§ **Exercise material**

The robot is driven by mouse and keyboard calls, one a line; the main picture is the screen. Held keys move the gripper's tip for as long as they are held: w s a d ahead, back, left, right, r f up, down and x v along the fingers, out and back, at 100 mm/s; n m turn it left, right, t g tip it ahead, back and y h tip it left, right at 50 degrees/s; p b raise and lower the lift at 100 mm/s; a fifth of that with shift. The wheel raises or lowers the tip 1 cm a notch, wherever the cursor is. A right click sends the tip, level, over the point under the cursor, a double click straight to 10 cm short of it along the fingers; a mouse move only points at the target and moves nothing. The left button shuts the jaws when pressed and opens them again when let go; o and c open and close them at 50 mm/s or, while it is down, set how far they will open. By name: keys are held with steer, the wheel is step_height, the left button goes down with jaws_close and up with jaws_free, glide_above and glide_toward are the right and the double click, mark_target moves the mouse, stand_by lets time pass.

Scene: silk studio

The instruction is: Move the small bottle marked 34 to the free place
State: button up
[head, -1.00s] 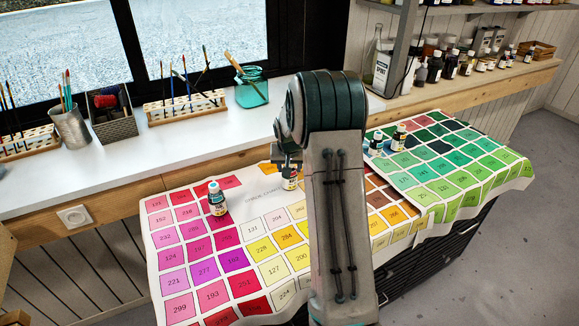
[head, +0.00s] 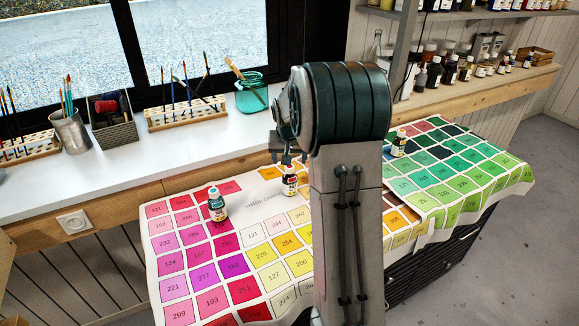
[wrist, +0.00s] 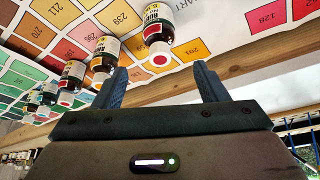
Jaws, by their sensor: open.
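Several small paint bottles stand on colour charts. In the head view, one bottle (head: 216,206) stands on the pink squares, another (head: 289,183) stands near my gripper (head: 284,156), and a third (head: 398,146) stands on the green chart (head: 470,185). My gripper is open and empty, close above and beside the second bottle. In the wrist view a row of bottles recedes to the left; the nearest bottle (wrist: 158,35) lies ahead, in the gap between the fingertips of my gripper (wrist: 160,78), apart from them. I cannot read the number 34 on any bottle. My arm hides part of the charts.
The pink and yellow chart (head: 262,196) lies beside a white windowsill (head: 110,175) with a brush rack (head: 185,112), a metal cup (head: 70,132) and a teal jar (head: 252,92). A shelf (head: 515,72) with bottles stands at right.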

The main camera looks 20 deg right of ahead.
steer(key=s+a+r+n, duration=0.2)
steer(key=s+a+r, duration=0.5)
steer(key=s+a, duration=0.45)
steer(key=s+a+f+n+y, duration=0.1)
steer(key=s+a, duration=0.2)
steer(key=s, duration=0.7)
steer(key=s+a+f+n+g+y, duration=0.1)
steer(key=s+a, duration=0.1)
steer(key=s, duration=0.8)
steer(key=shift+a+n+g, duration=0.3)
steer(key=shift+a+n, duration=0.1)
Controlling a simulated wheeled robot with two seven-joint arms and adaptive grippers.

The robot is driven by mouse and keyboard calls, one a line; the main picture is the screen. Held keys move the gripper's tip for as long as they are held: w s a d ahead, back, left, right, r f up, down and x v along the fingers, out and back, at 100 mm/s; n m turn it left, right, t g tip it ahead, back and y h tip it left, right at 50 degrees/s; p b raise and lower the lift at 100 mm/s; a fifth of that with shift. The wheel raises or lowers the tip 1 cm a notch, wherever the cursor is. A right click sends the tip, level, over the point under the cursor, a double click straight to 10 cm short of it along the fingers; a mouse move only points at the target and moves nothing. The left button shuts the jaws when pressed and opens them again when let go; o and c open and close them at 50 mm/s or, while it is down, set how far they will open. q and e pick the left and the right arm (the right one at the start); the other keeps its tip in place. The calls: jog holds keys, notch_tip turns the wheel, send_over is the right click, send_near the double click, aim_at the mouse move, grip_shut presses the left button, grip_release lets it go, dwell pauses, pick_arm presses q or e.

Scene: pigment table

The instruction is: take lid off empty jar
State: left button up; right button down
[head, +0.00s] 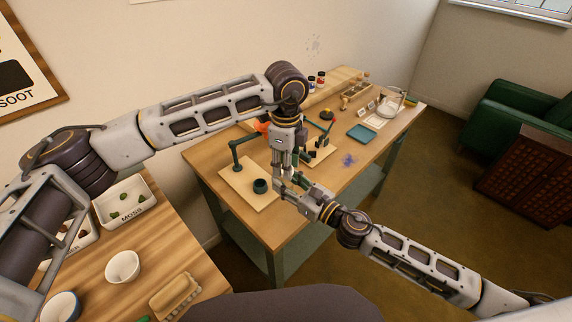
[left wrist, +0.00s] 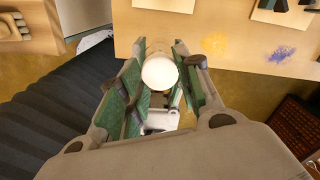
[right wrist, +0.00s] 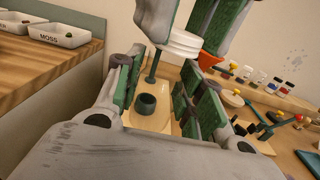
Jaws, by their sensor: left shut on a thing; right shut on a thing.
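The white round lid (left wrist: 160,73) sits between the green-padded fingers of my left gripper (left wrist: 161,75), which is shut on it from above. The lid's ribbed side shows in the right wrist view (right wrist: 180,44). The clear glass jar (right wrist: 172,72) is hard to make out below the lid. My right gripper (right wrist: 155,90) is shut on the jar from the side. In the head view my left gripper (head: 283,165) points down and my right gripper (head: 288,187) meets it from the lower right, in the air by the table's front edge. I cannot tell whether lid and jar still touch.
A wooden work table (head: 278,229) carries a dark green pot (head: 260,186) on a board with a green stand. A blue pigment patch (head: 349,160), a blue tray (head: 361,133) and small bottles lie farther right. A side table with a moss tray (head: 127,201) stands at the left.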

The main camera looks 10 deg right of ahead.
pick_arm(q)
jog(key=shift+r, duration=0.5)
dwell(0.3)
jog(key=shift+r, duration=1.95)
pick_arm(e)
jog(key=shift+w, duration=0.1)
...
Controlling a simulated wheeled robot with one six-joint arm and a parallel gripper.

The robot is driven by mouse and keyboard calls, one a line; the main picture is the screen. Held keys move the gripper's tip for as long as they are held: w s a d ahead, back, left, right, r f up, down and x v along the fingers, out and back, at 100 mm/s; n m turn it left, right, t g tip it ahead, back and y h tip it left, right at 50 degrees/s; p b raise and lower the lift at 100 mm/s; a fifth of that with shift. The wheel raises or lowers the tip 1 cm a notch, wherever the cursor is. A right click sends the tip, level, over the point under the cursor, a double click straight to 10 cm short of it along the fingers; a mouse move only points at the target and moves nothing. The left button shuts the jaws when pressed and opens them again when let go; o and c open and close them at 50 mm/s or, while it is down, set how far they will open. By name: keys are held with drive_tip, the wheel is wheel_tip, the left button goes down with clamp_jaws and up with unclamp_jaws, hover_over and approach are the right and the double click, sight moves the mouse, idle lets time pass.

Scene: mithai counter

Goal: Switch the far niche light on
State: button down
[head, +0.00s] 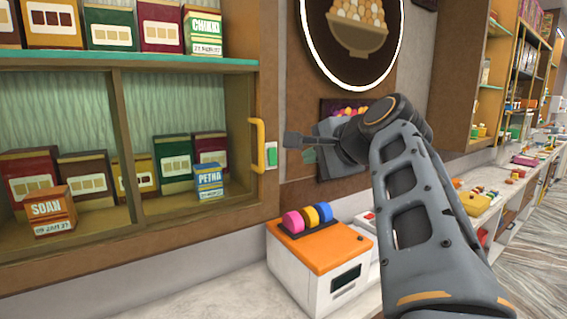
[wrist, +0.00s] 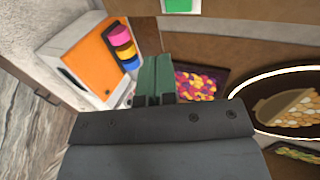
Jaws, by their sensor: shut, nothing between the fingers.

§ **What to produce**
Pictures are not part of the copy. Reproduce the lines from the one containing "Scene: mithai counter" through the one containing "Jaws, by their sensor: shut, nothing", exactly and nothing more.

§ **Task response**
Scene: mithai counter

Goal: Switch the far niche light on
State: button down
[head, +0.00s] 
[wrist, +0.00s] 
Jaws, by their sensor: shut, nothing between the fingers.

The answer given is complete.